:: Information shown ::

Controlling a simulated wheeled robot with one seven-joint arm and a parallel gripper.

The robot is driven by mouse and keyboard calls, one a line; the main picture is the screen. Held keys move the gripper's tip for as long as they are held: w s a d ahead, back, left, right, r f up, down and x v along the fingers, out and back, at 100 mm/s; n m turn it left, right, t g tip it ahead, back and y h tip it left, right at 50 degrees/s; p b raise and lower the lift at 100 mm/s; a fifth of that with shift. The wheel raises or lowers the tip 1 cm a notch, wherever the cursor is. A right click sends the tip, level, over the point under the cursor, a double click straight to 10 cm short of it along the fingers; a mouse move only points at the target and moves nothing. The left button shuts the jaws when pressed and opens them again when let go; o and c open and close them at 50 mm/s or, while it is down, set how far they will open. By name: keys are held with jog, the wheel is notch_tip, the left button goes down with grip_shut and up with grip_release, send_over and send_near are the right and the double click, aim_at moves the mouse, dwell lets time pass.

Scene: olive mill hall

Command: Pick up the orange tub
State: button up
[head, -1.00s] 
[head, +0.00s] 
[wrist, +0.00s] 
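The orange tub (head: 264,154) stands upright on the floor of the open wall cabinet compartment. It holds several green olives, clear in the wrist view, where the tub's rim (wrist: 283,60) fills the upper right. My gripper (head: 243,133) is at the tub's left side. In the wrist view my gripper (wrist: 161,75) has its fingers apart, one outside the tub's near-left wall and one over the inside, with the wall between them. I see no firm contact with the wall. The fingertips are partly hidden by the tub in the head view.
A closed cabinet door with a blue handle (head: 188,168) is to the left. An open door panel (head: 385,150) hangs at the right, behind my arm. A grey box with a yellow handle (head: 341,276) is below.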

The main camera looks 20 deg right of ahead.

:::

What you have to do
Set down, without any change, only the lines from the line that holds "Command: Pick up the orange tub" through the line that holds "[head, +0.00s]", both lines included.

Complete output
Command: Pick up the orange tub
State: button up
[head, -1.00s] 
[head, +0.00s] 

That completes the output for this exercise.